My Review
In 1957, a young, recently orphaned girl named Aria Jones finds herself at the Chateau Marmont, moving in with her aunt, a former actress that she doesn't really know. She makes friends with two young starlets living at the hotel and is shocked on a regular basis by how different life in 1950's Hollywood is from the quiet life she was used to in New York. The book flashes between Aria as a young girl and later as a young woman in the 1960's. It is loosely inspired by Jane Eyre.
I wanted to read The Chateau on Sunset because I love novels with a Mid-Century setting. I'm interested in old time Hollywood, and Jane Eyre is one of my favorite books.
This novel has so many interesting things going on at once -- it is a coming of age novel, a love story, a mystery. It deals with some darker aspects of life for young women in Hollywood long before the Me Too movement.
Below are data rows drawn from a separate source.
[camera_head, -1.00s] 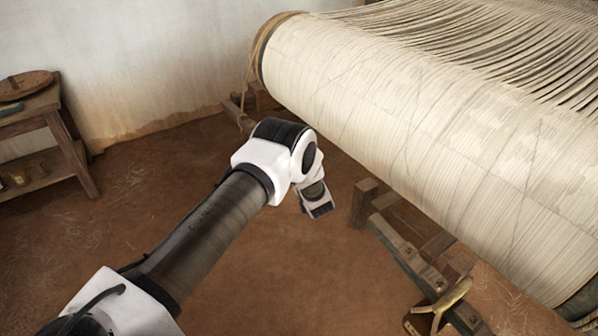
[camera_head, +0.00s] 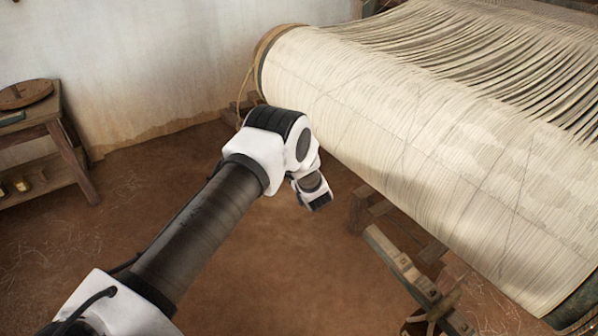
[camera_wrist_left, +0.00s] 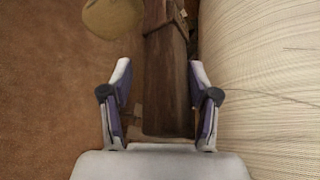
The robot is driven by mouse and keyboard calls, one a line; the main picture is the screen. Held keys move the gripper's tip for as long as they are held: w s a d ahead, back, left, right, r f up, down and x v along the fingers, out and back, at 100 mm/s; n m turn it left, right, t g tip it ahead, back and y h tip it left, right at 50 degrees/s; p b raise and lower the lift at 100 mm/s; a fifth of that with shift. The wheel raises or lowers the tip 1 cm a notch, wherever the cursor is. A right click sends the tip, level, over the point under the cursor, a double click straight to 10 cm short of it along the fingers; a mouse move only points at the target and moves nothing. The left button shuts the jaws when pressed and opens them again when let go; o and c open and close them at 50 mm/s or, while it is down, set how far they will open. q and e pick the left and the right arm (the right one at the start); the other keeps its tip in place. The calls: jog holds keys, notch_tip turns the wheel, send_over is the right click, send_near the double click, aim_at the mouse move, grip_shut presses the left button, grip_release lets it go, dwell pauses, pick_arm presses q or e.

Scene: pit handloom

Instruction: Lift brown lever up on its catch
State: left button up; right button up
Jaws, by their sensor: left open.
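A long brown wooden bar (camera_head: 405,265), which looks like the lever, slants down to the right below the cloth roll in the head view. A brass-coloured piece (camera_head: 440,305) sits by its lower end. My left gripper (camera_wrist_left: 160,67) is open and empty. In the wrist view, a dark brown wooden piece (camera_wrist_left: 168,85) shows between and beyond its fingers, with no clear contact. I cannot tell whether this is the same bar. In the head view my left wrist is left of the bar, and its fingers are hidden. My right gripper is out of view.
A big roll of pale cloth or warp (camera_head: 400,140) fills the right side, close to my left wrist. It borders the gripper's right side in the wrist view. A small wooden table (camera_head: 45,130) stands far left. The earthen floor (camera_head: 130,210) between is clear.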

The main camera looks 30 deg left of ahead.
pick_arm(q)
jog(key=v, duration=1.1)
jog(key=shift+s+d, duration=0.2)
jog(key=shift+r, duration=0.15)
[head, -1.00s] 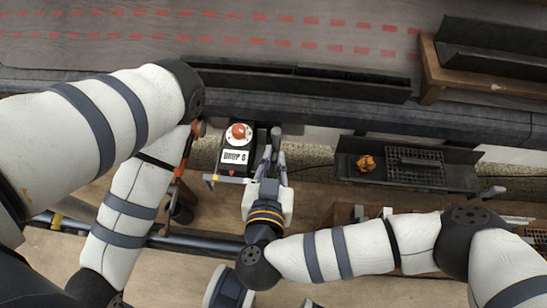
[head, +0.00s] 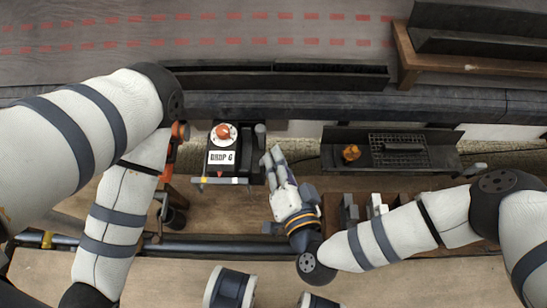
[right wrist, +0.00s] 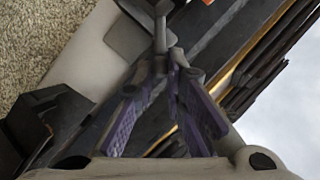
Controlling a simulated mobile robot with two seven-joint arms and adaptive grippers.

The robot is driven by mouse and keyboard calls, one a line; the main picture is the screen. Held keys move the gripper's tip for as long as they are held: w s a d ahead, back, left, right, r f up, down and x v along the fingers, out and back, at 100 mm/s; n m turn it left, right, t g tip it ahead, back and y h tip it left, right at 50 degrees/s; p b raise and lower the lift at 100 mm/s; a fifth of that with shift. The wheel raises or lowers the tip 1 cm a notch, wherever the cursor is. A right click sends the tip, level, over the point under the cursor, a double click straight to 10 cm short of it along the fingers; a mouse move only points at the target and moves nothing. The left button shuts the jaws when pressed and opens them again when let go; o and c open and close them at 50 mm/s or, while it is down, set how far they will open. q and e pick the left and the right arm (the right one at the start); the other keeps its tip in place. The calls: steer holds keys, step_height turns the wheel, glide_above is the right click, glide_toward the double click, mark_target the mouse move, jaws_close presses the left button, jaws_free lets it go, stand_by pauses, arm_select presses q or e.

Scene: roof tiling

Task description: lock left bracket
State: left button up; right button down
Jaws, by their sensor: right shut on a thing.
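In the head view my right gripper (head: 271,158) is just right of a black box (head: 217,165) with a red-orange knob (head: 223,132) and a white label. A grey upright cylinder (head: 260,131) stands at the box's right edge, just beyond the fingers. In the right wrist view the purple-padded fingers (right wrist: 167,58) are shut together on a slim grey part (right wrist: 160,30); what it belongs to is unclear. I cannot tell for sure which part is the left bracket.
A dark gutter-like trough (head: 277,77) runs along the roof edge. A black tray (head: 345,168) with a grate and an orange item lies to the right. An orange-framed part (head: 170,150) stands beside my left arm. A wooden block (head: 405,65) carries a dark channel piece.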

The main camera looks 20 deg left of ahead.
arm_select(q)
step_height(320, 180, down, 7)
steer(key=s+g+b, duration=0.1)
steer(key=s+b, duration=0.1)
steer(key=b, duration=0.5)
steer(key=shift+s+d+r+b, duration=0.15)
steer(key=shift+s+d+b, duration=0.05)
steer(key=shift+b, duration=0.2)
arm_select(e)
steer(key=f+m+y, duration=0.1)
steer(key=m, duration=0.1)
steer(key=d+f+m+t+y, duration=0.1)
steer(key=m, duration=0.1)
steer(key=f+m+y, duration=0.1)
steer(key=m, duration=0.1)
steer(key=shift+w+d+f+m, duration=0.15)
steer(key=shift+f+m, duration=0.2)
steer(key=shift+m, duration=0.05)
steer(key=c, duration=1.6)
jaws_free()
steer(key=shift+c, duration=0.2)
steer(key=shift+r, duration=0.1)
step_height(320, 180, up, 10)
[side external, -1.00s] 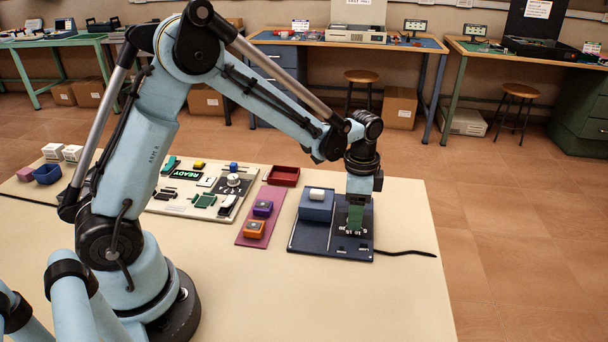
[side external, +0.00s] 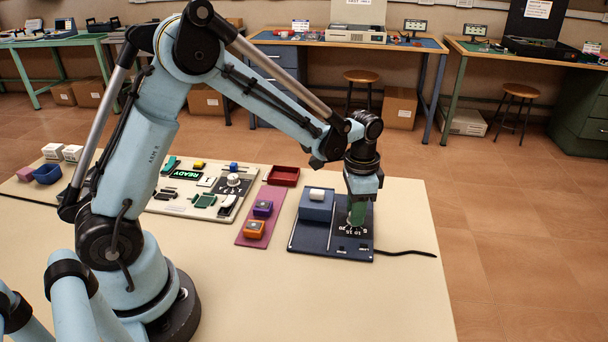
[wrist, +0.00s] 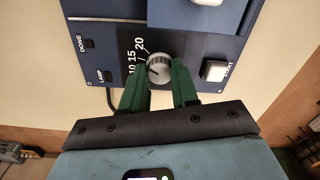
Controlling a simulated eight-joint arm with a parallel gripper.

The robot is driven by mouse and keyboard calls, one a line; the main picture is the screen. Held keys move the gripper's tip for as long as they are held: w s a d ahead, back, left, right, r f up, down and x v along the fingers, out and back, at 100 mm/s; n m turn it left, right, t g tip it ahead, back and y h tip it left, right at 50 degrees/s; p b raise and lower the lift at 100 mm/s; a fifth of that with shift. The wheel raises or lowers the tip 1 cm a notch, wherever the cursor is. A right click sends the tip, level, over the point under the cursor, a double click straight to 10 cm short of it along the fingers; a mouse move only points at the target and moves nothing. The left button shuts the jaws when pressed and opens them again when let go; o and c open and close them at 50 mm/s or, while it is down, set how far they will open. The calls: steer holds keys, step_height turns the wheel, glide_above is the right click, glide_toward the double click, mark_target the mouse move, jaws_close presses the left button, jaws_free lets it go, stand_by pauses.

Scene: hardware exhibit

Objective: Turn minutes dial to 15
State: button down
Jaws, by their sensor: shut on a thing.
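The minutes dial (wrist: 159,68) is a round grey ribbed knob on a dark blue panel (wrist: 195,45). White numbers 10, 15 and 20 are printed beside it in the wrist view. Its pointer setting is too small to read surely. My gripper (wrist: 162,66) has green fingers on both sides of the dial and is shut on it. In the side view my gripper (side external: 356,218) points down at the panel and hides the dial.
A white START button (wrist: 215,70) is close to the right finger. DONE and LAMP markings lie at the left. A black cable (side external: 407,253) runs off right.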

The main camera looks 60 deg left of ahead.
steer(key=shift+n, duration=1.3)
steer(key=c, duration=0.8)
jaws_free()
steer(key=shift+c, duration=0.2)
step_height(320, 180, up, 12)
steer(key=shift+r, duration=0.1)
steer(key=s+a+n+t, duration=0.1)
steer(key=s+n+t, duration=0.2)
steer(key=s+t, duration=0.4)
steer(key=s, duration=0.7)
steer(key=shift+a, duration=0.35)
The historical details are vividly captured, and the writing is beautiful, verging on poetic, with passages like:
"But it’s raining as heavily as one of those Manhattan summer storms that would pour down from a sky that had been bright blue a moment before, magicking up puddles and umbrella hawkers where there’d once been dull concrete and souvenir stands" (eBook location 2482).
At the heart of the story there is Aria, who feels invisible as an ordinary girl in this star touched world. There is also the story of Aria and Theo, a rock star living at the Marmont with his young daughter.
I read this book late at night, staying up to read just another chapter, waiting for the next twist or surprise that was sure to come (and it did, it always did).
I recommend The Chateau on Sunset for readers who enjoy historical fiction, and especially old time Hollywood. The Jane Eyre references (and divergences) are sure to interest fans of that classic book as well.
Thanks to Ballantine Books and Netgalley for an advanced reading copy of this book.